Robot episode records
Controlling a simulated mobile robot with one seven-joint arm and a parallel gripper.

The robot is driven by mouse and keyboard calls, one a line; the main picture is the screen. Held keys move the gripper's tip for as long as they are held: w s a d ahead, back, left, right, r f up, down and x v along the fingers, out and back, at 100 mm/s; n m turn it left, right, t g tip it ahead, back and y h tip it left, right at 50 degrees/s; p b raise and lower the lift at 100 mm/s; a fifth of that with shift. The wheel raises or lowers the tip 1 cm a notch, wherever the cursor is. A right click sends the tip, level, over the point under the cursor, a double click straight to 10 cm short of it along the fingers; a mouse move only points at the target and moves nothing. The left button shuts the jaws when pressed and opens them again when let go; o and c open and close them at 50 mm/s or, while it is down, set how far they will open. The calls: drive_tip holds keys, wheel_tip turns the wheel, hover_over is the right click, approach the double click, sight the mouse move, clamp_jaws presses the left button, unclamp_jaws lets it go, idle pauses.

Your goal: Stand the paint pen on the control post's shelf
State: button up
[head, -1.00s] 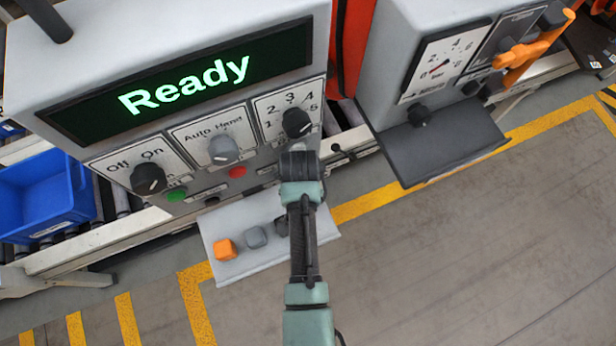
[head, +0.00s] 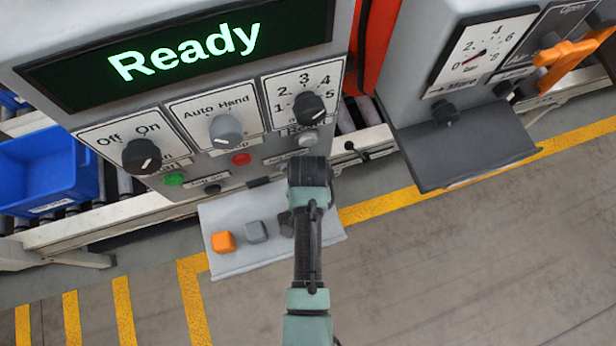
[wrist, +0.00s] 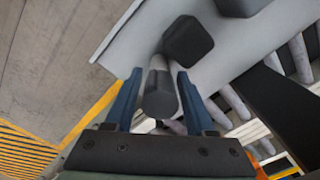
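A dark grey, round-ended cylinder, which I take as the paint pen (wrist: 160,97), sits between the two blue fingers of my gripper (wrist: 158,82) in the wrist view. The fingers flank it closely, and its far end is hard to make out. In the head view my gripper (head: 310,172) is over the right part of the control post's light grey shelf (head: 232,262), and the pen is hidden there. The shelf also shows in the wrist view (wrist: 135,48), beyond the fingers. The control post (head: 345,25) carries a "Ready" screen.
An orange block (head: 223,241), a grey block (head: 256,232) and a dark block (head: 287,223) stand on the shelf. Knobs (head: 310,108) and buttons stick out above it. A second post with a dark shelf (head: 460,150) stands to the right. A blue bin (head: 50,175) is left.

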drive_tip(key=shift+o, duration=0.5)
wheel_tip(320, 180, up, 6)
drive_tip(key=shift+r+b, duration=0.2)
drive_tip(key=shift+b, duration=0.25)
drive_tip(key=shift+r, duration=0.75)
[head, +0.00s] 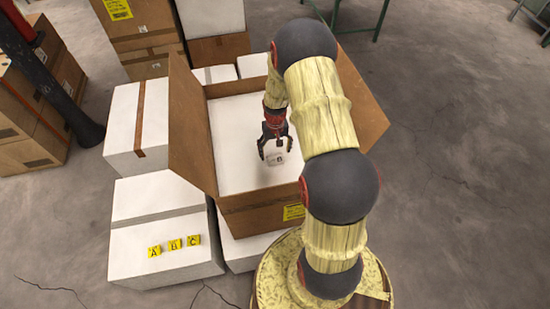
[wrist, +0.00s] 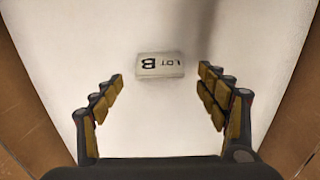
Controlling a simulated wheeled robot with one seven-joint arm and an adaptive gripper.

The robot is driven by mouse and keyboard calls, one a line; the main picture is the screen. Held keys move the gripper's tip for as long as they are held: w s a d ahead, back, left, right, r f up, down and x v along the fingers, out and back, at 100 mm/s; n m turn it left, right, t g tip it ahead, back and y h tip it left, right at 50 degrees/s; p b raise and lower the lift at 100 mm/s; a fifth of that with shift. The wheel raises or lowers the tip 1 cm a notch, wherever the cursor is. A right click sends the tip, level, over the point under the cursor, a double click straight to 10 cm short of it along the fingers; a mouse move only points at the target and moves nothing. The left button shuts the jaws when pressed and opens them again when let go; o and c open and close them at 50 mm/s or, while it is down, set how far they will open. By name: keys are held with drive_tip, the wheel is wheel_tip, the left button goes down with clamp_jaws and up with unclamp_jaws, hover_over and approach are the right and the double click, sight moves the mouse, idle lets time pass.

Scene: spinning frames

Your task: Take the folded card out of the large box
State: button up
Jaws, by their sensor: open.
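The large box (head: 245,209) is an open brown carton with its flaps spread and a white inside. The folded card (head: 275,159) is small and whitish with dark print, and lies inside the box on the white surface. My gripper (head: 274,155) is inside the box opening, pointing down over the card. Its fingers (wrist: 160,82) are spread wide with nothing between them. I cannot tell the exact height left above the card.
White boxes (head: 165,262) stand left of the large box; one bears yellow tags (head: 175,245) lettered A, B and C. Brown cartons (head: 148,30) are stacked behind. A dark post (head: 52,75) stands at the left. The floor (head: 465,180) at right is clear. Brown walls (wrist: 25,90) flank my gripper.

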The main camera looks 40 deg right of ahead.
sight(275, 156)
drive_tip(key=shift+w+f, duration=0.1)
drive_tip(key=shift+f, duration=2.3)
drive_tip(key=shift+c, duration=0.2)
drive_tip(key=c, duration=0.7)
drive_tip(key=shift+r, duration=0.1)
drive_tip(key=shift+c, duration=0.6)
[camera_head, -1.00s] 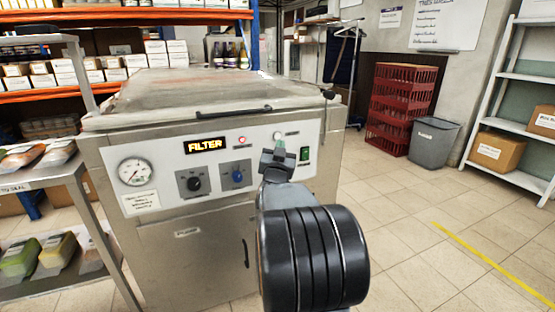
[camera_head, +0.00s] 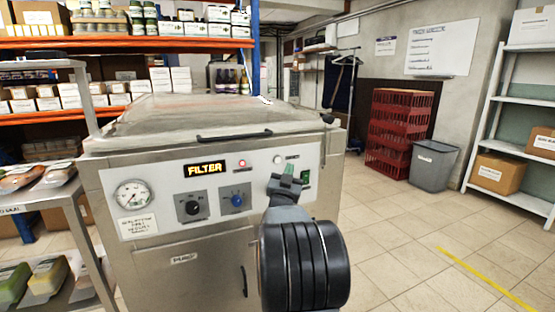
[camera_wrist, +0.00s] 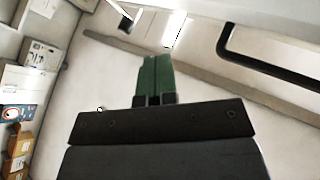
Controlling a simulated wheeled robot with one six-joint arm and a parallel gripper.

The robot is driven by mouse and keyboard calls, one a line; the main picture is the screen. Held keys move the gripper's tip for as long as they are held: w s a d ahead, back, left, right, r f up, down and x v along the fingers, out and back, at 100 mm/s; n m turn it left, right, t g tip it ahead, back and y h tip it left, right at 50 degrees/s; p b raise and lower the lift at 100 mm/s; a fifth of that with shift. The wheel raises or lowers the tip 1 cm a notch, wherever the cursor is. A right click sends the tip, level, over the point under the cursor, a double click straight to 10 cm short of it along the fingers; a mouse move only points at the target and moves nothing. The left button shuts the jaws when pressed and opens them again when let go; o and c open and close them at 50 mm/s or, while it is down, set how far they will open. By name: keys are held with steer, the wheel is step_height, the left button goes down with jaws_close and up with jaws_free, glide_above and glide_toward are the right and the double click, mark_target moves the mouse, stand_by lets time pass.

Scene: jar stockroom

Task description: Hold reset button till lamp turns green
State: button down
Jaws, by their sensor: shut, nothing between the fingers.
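A steel machine has a pale front panel (camera_head: 150,180) with a lit display (camera_head: 207,169) reading "FILTER". A small lamp (camera_head: 242,168) right of the display glows red. A small pale round button or light (camera_head: 278,160) sits farther right; its label is too small to read. My gripper (camera_head: 288,171) is shut and empty, in front of the panel's right part. It partly covers a green switch (camera_head: 306,178). In the wrist view its green fingertips (camera_wrist: 157,78) are together, with the machine's black lid handle (camera_wrist: 270,65) beyond. I cannot tell whether the fingertips touch the panel.
The panel also holds a gauge (camera_head: 131,195), a black knob (camera_head: 193,208) and a blue knob (camera_head: 237,200). A steel rack (camera_head: 40,197) stands close on the left. Red crates (camera_head: 397,130) and a grey bin (camera_head: 434,165) stand behind right. The tiled floor at right is clear.

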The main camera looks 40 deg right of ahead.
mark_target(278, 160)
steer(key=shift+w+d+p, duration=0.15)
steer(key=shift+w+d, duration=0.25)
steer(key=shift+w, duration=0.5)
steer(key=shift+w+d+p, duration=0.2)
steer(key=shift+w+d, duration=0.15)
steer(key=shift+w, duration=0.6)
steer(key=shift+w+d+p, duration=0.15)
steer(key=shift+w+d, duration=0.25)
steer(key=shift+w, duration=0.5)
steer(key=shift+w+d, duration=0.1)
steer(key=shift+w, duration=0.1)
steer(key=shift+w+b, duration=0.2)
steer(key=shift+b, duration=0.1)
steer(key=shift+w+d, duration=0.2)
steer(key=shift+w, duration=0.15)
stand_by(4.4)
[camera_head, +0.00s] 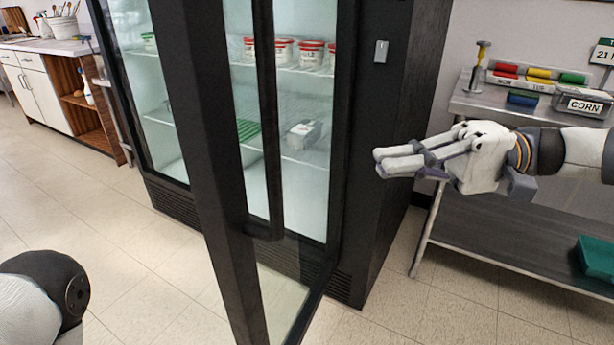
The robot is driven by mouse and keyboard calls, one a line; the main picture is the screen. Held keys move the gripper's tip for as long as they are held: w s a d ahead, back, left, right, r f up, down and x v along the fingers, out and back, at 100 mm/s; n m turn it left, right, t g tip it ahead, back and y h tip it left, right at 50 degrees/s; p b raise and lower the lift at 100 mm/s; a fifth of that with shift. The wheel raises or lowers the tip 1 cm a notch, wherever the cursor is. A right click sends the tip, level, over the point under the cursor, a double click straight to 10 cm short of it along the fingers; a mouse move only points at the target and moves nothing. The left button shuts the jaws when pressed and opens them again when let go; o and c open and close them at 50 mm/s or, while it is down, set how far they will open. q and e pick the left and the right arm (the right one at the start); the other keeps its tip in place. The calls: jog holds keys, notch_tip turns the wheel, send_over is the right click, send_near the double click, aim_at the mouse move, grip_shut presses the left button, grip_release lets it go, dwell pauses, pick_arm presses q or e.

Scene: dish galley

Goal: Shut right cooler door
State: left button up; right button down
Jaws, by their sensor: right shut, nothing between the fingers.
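The right cooler door (215,170) is a black-framed glass door. It stands open, swung out toward me, with its free edge nearest and its hinge side at the cooler's right. Its long black vertical handle (268,130) shows just right of the near post. The black cooler (395,130) stands behind it, its lit shelves visible through the glass. My right gripper (382,163) is shut and empty, pointing left. In the picture it lies right of the door, in front of the cooler's side, apart from the handle. Only a link of my left arm shows at the lower left.
A steel table (500,215) with colored bins, a pump bottle and a "CORN" container stands at the right, behind my right arm. Tubs with red lids (312,52) stand on a cooler shelf. A wood-and-white cabinet (45,95) is at the far left. The tiled floor left of the door is clear.

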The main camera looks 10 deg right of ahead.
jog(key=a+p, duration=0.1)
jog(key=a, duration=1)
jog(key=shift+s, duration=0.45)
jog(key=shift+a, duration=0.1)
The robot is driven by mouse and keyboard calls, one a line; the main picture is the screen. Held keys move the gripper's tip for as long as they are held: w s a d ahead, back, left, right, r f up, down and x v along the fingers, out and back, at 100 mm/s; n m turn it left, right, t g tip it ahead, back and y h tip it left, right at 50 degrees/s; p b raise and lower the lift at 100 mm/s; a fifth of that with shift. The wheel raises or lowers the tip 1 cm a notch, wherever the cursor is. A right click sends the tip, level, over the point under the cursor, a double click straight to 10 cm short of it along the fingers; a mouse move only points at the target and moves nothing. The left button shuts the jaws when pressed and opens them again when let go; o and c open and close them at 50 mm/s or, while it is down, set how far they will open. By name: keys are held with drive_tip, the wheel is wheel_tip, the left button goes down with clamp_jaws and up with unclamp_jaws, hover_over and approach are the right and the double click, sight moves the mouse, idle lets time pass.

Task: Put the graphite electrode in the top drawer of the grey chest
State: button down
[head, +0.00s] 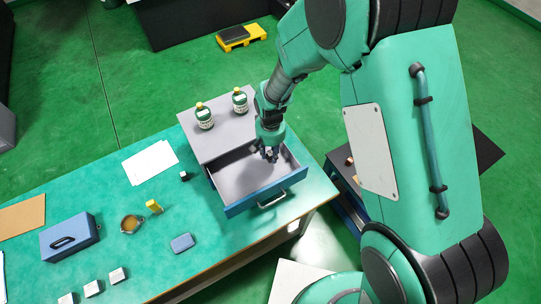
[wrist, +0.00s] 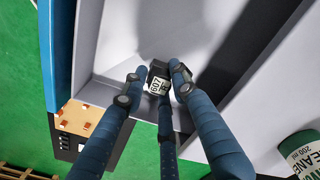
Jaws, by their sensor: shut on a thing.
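The grey chest (head: 222,131) stands on the green-topped table with its top drawer (head: 258,204) pulled open; the drawer's grey inside looks empty. My gripper (head: 270,153) is over the right part of the open drawer, close to the chest's front edge. In the wrist view my gripper (wrist: 155,90) is shut on the graphite electrode (wrist: 158,76), a small dark block with a white label marked with black print. The drawer's pale inside (wrist: 135,40) shows behind it. I cannot tell whether the electrode touches the drawer.
Two green bottles with yellow caps (head: 204,117) (head: 240,101) stand on the chest. A small black block (head: 184,175), white paper (head: 150,162), a yellow item (head: 153,206), an amber round dish (head: 131,224), a blue-grey block (head: 182,243) and a blue box (head: 70,237) lie on the table (head: 205,222).

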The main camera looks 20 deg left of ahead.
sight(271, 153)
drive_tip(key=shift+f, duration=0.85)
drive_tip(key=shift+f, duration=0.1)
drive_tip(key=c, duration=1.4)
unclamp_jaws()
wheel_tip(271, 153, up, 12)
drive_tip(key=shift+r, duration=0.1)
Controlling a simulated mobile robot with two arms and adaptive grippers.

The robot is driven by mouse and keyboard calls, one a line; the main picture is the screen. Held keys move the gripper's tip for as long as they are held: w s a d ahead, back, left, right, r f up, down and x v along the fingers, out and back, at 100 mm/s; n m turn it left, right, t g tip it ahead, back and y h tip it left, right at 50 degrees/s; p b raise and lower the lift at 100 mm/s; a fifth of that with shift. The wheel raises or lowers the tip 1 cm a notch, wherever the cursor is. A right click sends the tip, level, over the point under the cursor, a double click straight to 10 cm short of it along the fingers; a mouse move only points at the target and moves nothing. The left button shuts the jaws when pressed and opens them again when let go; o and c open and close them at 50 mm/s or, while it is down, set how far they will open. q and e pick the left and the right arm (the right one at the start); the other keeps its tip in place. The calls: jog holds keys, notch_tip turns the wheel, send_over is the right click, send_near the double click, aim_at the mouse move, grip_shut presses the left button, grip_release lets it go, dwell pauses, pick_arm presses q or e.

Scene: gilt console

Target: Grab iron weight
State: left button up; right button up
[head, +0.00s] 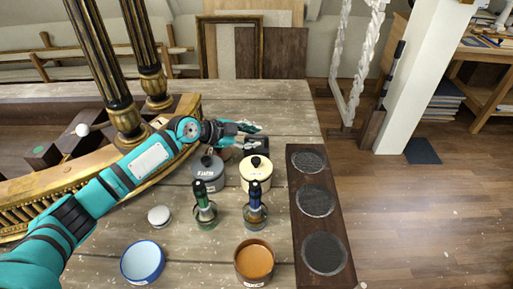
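My left arm reaches in from the left across the wooden table. My left gripper (250,133) is over the back part of the table, behind two lidded pots. Its fingers look spread apart, with nothing clearly between them. A small dark block-like object (259,146) sits just beside the fingers, partly hidden; it could be the iron weight, but I cannot tell for sure. I cannot tell whether the fingers touch it. My right gripper is not in view.
A grey lidded pot (207,172) and a cream lidded pot (256,175) stand in front of the gripper. Two bottles, a blue bowl (142,261) and an orange-brown pot (254,262) are nearer. A dark board with three discs (334,215) lies right. Gilt columns (100,75) rise left.

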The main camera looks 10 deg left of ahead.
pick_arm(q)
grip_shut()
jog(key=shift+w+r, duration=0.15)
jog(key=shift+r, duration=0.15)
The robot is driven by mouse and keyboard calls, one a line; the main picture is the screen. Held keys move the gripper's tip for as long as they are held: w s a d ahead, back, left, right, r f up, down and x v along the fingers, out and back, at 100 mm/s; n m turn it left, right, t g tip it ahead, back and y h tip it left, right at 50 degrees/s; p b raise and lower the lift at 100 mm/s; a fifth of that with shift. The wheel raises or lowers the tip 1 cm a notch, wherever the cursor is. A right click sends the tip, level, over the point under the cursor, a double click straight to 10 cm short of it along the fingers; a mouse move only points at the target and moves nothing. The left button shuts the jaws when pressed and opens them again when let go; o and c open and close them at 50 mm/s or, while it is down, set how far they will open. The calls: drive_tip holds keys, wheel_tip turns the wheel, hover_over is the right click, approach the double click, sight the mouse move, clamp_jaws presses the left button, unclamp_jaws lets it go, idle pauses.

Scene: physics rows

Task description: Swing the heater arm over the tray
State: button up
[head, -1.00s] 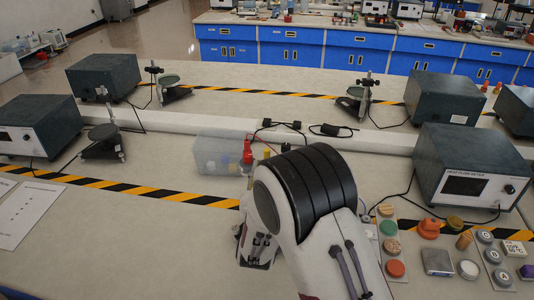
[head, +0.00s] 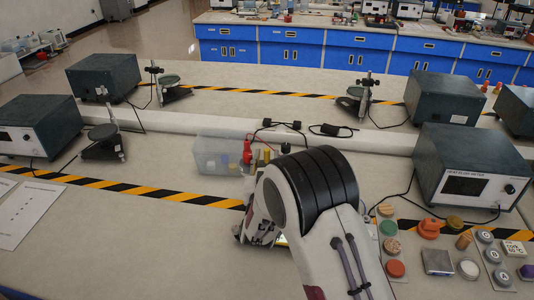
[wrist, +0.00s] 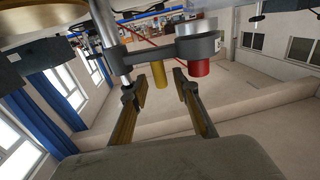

Written exercise:
Only the lines from the first line of the material above through the line that contains "Your goal: Stand" should be quoted, each one exactly.

Answer:
Controlling a simulated mobile robot with one seven-joint arm and a parallel gripper.

The robot is driven by mouse and keyboard calls, one a line; the main picture is the screen. Held keys move the gripper's tip for as long as they are held: w s a d ahead, back, left, right, r f up, down and x v along the fingers, out and back, at 100 mm/s; n m turn it left, right, t g tip it ahead, back and y h tip it left, right at 50 degrees/s; p b raise and lower the lift at 100 mm/s; a fifth of that with shift. The wheel raises or lowers the tip 1 cm a notch, wherever the cursor is. A right click sends the tip, level, over the point under the cursor, a double click straight to 10 cm short of it along the fingers; a mouse move only points at the target and moves nothing. The left button shuts the jaws when pressed and opens them again when let go; o and c open and close them at 50 mm/s or, while it is down, set how far they will open. The calls: drive_tip holds keys, wheel_tip turns the wheel, hover_over is the right click, approach the double click, sight the mouse move, clamp_jaws presses the left button, unclamp_jaws lets it go, idle pauses.

Your goal: Stand the paint pen on the control post's shelf

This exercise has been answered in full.